→ The request
Write out the material again word for word, dropping any images it holds.
☆ ☆ ☆
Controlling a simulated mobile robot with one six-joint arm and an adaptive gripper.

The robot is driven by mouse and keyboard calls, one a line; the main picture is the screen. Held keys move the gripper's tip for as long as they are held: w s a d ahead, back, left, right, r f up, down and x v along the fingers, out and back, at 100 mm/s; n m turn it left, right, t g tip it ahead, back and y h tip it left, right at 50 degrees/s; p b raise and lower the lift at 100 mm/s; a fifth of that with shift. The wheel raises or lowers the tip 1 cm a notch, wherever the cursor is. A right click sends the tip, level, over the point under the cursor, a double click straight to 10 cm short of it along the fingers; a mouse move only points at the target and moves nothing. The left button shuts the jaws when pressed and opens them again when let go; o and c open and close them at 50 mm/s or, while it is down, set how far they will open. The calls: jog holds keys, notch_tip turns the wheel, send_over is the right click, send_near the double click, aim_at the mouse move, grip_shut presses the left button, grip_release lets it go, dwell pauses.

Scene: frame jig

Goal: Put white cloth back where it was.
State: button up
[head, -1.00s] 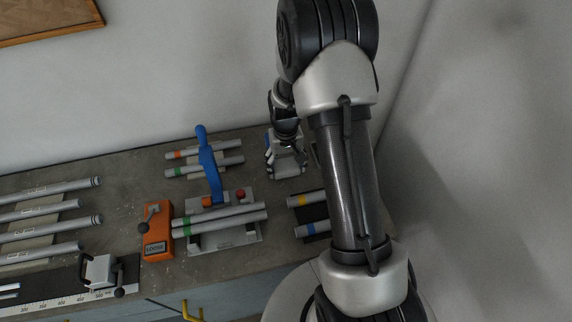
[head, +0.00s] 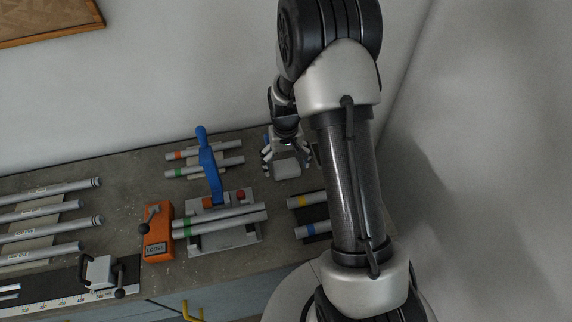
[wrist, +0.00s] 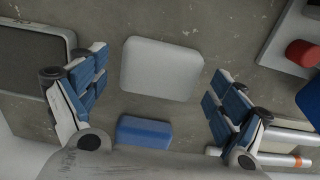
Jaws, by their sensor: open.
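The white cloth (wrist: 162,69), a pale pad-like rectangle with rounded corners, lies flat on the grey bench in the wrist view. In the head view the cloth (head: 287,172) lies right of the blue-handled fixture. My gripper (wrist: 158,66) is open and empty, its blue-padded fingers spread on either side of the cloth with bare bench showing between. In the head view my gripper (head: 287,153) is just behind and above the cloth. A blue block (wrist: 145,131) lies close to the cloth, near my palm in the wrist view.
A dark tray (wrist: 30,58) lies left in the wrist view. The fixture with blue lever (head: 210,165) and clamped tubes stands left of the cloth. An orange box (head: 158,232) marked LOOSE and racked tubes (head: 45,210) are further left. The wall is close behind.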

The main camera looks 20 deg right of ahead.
☆ ☆ ☆
→ Solution below
Controlling a simulated mobile robot with one six-joint arm and an adaptive gripper.

The robot is driven by mouse and keyboard calls, one a line; the main picture is the screen. Held keys move the gripper's tip for as long as they are held: w s a d ahead, back, left, right, r f up, down and x v along the fingers, out and back, at 100 mm/s; n m turn it left, right, t g tip it ahead, back and y h tip it left, right at 50 degrees/s; p b raise and lower the lift at 100 mm/s; a fifth of that with shift. The wheel raises or lowers the tip 1 cm a notch, wherever the cursor is. A right click sends the tip, level, over the point under the cursor, a double click straight to 10 cm short of it along the fingers; a mouse move only points at the target and moves nothing. The left button shuts the jaws when pressed and opens them again when let go; o and c open and close them at 50 mm/s or, while it is down, set how far they will open. The calls: jog holds keys, notch_tip turns the wheel, send_over is the right click, send_near the double click, aim_at the mouse move, grip_shut presses the left button, grip_release lets it go, dwell pauses.

Scene: frame jig

Goal: Put white cloth back where it was.
State: button up
[head, -1.00s] 
[head, +0.00s] 
[wrist, +0.00s] 
Jaws, by their sensor: open.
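The white cloth (wrist: 162,69), a pale pad-like rectangle with rounded corners, lies flat on the grey bench in the wrist view. In the head view the cloth (head: 287,172) lies right of the blue-handled fixture. My gripper (wrist: 158,66) is open and empty, its blue-padded fingers spread on either side of the cloth with bare bench showing between. In the head view my gripper (head: 287,153) is just behind and above the cloth. A blue block (wrist: 145,131) lies close to the cloth, near my palm in the wrist view.
A dark tray (wrist: 30,58) lies left in the wrist view. The fixture with blue lever (head: 210,165) and clamped tubes stands left of the cloth. An orange box (head: 158,232) marked LOOSE and racked tubes (head: 45,210) are further left. The wall is close behind.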

The main camera looks 20 deg right of ahead.

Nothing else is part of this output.